Information shown:
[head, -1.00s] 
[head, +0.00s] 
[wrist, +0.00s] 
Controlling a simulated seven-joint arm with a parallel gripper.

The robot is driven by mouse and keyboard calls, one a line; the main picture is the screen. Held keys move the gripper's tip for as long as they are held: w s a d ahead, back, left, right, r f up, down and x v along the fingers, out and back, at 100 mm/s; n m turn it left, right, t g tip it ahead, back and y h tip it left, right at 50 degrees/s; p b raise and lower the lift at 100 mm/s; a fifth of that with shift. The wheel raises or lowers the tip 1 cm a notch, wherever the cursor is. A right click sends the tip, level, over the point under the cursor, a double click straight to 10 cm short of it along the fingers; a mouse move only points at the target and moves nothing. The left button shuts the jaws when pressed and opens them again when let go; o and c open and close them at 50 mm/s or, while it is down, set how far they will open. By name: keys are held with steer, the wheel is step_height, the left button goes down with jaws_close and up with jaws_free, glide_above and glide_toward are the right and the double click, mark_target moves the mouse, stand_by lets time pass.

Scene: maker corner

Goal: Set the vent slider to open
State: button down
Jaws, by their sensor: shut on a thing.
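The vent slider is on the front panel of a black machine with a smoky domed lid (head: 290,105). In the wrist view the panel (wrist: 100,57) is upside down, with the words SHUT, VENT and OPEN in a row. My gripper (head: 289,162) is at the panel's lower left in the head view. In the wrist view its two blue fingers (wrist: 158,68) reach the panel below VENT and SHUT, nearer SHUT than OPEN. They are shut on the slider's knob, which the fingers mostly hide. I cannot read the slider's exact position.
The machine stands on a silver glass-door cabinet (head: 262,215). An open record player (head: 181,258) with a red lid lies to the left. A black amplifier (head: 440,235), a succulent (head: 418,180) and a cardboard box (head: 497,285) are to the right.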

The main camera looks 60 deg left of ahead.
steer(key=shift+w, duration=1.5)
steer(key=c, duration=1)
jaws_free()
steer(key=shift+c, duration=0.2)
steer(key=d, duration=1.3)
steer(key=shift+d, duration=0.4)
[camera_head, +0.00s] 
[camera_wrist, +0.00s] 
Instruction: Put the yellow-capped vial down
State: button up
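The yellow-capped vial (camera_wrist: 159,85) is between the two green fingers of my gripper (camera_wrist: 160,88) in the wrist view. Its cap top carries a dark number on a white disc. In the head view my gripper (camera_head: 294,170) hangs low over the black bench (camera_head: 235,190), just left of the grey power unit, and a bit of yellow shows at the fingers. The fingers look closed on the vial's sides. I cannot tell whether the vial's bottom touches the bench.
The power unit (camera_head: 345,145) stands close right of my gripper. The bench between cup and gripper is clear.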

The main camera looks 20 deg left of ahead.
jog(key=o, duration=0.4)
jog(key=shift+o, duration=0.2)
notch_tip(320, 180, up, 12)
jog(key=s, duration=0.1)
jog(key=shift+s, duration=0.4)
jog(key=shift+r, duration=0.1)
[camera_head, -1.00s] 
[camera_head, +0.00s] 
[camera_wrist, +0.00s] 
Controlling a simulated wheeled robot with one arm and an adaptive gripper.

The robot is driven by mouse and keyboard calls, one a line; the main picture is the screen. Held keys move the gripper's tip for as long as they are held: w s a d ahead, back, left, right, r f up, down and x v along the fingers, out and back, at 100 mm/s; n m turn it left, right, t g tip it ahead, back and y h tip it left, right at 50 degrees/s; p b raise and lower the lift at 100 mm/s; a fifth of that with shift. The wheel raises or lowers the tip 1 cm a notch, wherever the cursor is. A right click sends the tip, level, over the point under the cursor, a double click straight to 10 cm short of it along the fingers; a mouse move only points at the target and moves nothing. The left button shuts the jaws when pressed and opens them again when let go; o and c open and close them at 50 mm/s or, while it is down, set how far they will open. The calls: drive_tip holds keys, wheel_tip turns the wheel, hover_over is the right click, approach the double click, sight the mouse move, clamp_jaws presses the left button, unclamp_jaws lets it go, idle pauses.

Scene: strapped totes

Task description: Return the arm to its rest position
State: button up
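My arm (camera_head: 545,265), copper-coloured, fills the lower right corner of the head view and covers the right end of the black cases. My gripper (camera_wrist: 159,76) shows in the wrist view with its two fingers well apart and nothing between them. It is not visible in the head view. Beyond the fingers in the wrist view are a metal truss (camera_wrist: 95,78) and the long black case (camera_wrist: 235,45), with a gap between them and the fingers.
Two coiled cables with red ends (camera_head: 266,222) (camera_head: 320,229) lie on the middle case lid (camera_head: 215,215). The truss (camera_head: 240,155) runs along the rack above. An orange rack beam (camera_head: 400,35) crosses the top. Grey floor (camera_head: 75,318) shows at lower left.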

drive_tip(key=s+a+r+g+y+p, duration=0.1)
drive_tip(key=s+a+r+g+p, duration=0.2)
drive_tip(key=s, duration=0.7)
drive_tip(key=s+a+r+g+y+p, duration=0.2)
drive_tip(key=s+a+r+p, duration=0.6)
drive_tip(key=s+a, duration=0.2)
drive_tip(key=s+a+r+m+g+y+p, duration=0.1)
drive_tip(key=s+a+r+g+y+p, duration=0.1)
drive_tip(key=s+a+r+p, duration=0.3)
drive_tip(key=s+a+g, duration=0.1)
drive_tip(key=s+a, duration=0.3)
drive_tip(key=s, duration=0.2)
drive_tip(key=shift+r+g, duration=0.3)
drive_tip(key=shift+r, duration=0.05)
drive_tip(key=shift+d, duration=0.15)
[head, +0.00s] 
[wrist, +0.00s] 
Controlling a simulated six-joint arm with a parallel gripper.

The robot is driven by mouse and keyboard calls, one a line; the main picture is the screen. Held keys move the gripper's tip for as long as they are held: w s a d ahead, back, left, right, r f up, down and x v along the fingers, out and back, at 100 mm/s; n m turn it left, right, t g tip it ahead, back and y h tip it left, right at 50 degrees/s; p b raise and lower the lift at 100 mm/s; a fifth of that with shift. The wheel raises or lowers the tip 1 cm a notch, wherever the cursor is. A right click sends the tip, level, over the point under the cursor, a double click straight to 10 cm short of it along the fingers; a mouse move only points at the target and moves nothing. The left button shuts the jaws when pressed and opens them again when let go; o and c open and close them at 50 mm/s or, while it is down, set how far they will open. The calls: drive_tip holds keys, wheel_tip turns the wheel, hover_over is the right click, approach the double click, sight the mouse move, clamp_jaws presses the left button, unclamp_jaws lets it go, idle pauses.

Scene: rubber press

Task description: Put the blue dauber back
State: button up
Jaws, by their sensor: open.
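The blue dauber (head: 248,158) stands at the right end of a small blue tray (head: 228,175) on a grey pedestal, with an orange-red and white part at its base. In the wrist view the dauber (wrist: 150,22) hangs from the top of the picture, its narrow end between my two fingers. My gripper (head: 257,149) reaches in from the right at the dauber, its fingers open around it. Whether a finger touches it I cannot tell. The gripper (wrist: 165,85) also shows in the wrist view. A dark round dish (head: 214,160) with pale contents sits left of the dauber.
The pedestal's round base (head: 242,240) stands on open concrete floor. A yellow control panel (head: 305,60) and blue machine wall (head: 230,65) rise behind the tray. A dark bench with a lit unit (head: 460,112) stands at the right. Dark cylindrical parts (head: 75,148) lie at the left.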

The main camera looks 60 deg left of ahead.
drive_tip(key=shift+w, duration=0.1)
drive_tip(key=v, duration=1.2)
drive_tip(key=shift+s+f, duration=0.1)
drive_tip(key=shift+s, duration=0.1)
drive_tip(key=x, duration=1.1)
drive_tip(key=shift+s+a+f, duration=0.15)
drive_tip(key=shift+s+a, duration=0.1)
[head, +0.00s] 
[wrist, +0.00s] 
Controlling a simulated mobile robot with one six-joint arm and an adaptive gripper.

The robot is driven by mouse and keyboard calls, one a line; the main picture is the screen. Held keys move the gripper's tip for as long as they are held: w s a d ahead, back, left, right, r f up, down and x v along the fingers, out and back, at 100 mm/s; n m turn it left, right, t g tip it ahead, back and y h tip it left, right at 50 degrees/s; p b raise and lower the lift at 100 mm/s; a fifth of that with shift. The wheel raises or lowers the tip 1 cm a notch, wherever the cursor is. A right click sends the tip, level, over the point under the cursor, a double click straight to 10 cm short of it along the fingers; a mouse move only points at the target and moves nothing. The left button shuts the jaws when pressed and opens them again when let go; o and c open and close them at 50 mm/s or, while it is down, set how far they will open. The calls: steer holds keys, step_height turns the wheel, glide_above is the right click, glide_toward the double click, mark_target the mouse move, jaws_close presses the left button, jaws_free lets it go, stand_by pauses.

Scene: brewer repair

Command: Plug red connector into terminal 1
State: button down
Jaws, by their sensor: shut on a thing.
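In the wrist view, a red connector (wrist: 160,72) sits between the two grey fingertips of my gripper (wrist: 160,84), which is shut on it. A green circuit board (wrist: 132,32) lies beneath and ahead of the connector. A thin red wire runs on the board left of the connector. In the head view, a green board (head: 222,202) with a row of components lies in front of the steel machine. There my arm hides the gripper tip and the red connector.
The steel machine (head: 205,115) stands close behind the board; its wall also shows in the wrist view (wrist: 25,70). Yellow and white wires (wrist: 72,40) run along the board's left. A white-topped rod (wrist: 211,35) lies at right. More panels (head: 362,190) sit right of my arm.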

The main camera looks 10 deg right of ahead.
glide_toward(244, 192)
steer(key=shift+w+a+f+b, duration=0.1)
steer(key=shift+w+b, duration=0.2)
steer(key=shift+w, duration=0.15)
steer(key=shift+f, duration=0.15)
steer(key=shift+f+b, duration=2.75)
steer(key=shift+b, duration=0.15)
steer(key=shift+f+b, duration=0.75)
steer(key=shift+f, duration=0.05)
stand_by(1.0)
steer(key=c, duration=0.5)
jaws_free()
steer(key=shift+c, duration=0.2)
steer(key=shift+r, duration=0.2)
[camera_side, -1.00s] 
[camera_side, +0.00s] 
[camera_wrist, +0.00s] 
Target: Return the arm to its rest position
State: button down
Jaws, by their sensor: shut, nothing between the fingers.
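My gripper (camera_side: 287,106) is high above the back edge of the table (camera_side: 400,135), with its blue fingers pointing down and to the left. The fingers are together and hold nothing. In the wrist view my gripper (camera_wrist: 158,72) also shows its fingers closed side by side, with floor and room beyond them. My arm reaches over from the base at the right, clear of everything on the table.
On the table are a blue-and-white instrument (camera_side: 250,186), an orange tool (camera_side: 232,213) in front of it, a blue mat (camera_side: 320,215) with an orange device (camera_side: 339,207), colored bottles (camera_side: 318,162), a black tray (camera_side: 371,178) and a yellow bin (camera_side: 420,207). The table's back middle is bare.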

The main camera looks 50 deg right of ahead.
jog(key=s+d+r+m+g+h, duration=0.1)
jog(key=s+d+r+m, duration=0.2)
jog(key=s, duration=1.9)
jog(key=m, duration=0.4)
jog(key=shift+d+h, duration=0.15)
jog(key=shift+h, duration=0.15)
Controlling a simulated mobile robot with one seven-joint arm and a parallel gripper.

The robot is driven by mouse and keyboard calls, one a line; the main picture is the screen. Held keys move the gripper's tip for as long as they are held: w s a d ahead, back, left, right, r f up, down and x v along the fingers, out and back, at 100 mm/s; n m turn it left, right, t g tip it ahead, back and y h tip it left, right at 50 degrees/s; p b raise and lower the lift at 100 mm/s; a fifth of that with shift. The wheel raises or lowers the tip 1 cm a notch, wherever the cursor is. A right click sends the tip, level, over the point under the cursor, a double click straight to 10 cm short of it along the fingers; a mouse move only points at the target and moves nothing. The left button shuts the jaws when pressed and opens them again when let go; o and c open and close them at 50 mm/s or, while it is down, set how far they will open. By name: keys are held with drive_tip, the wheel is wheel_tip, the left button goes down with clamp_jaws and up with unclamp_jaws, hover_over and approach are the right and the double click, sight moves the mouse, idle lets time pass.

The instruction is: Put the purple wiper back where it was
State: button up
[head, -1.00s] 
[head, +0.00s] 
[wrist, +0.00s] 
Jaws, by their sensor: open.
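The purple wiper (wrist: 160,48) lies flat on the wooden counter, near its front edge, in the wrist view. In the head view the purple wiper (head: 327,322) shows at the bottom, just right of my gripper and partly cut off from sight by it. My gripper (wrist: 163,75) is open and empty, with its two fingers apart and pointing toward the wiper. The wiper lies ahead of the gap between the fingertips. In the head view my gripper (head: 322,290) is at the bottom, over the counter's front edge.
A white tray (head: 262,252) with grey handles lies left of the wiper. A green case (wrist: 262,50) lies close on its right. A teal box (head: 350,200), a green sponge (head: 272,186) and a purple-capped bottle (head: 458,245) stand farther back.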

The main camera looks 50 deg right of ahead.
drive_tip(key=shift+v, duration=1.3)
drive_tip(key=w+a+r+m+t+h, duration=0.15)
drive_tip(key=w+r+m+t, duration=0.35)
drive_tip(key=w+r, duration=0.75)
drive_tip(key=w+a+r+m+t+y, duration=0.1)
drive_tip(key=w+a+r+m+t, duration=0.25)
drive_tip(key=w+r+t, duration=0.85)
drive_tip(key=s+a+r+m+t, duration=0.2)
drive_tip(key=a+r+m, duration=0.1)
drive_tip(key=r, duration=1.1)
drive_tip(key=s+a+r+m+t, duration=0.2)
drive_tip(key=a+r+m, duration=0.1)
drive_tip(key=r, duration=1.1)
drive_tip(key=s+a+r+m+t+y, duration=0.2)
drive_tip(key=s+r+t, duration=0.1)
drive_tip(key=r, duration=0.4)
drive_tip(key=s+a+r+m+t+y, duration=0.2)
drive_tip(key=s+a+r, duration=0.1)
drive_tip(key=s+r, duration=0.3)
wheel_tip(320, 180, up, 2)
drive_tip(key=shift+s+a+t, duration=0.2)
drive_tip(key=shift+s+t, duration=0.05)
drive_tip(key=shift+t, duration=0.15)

Your goal:
Reproduce each line of the entries in which the word "Scene" is found.

Answer for the task:
Scene: maker corner
Scene: strapped totes
Scene: rubber press
Scene: brewer repair

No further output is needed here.